Enfin, je tiens à vous sensibiliser à la nécessité de la loi SRU. On parle aujourd'hui de crise du logement à l'échelle nationale, et on insiste sur la production de logements. Or un logement social sur deux est construit grâce à la loi SRU. Plus nous allégerons cette loi, moins nous construirons de logements sociaux et de logements tout court.

M. le président . La parole est à Mme Estelle Folest.

Mme Estelle Folest . Je comprends l'objectif de construction de 25 % de logements sociaux et je sais que nos compatriotes y sont attachés.

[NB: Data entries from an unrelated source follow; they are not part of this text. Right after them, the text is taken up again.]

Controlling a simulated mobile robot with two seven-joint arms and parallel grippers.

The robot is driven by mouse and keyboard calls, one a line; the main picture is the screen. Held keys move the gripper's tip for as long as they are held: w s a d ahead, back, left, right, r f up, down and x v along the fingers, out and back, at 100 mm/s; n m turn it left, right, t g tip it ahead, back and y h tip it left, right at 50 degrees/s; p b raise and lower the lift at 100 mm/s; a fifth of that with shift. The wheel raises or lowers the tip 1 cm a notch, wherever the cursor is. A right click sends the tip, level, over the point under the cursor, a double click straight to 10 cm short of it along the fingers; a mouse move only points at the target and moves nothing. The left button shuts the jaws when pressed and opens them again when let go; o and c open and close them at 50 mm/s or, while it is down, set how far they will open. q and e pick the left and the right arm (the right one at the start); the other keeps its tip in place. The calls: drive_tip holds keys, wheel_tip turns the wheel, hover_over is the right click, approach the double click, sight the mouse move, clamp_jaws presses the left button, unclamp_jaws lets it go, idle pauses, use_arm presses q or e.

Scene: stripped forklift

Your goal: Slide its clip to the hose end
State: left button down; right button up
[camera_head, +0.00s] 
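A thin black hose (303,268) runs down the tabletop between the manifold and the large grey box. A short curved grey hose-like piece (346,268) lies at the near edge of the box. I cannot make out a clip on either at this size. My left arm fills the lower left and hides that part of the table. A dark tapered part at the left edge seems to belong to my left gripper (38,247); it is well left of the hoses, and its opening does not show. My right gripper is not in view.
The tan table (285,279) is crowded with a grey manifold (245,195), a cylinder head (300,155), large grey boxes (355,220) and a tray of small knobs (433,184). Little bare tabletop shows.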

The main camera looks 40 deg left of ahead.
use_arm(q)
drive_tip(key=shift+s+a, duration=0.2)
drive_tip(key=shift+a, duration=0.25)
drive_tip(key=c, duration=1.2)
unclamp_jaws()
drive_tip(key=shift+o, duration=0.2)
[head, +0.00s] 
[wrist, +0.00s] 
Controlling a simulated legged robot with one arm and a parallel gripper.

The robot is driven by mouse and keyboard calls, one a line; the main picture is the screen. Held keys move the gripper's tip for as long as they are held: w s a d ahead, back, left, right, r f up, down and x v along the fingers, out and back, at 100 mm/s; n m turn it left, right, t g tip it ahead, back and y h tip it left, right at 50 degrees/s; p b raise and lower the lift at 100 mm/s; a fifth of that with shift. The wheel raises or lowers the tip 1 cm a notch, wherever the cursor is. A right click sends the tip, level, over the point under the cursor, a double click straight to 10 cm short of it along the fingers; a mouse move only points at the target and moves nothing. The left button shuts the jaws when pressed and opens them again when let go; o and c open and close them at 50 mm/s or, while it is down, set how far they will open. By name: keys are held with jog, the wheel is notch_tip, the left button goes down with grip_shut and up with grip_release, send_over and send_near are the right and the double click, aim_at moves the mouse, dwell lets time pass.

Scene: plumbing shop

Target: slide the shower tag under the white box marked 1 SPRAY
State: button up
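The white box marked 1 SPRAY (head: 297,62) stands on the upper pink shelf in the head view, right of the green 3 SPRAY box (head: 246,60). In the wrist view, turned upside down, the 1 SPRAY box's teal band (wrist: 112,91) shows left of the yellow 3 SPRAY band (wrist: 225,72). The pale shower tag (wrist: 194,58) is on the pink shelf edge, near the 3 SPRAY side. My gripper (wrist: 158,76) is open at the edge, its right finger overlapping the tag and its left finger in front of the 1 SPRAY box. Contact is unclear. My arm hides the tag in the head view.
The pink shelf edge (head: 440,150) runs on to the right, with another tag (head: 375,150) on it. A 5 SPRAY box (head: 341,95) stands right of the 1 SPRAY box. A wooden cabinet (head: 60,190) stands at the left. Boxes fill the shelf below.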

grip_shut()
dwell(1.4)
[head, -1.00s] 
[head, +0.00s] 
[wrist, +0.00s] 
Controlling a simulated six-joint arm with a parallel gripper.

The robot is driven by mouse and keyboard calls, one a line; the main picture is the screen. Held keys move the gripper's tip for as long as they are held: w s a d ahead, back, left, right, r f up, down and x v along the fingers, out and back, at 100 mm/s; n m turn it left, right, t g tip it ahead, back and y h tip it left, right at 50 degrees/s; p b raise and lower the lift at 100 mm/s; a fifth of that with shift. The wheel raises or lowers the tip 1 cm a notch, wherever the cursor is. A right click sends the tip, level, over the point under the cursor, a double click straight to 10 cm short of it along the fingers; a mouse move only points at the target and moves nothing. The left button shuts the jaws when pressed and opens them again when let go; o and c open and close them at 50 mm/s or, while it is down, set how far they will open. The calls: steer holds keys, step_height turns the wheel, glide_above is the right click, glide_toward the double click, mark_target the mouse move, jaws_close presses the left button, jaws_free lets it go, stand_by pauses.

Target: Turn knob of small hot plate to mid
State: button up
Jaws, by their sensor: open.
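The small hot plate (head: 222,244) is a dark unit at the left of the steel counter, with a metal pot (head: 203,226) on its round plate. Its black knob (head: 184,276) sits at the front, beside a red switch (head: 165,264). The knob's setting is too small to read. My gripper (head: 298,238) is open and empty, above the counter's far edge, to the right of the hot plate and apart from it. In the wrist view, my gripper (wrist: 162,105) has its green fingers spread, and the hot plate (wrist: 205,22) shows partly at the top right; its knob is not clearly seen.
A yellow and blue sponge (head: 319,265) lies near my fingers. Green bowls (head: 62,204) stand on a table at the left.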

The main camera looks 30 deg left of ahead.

Loin de moi l'idée de le remettre en cause ; je souhaite simplement l'adapter à la réalité des communes.

Je connais bien les contrats de mixité sociale – je pense notamment à une des communes de ma circonscription qui s'est engagée dans ce processus – et suis donc consciente de leurs avantages. Toutefois, je trouve qu'on demande beaucoup aux maires, étant donné le prix du foncier et la présence de zones inconstructibles. Ils sont soumis à des injonctions contradictoires : on leur demande de construire, mais de ne pas artificialiser, ou encore de bâtir à tout va alors qu'ils ne maîtrisent pas le niveau de peuplement de leur commune. Il convient donc de faire preuve d'une certaine souplesse. J'insiste notamment sur les notions de proportionnalité et de dégressivité ; même si la loi 3DS a connu des aménagements pour encourager la construction de logements sociaux au-delà du seuil de 50 % d'inconstructibilité, la différence entre une commune à 38 % d'inconstructibilité et une commune à 50 % reste majeure. Il y a deux types de communes : celles qui construisent et celles qui ne construisent pas. Une dégressivité des obligations – à partir de 38 ou 40 % d'inconstructibilité, par exemple – serait bienvenue.

Données clés

Auteur : Mme Estelle Folest (Ile-de-France - Démocrate (MoDem et Indépendants))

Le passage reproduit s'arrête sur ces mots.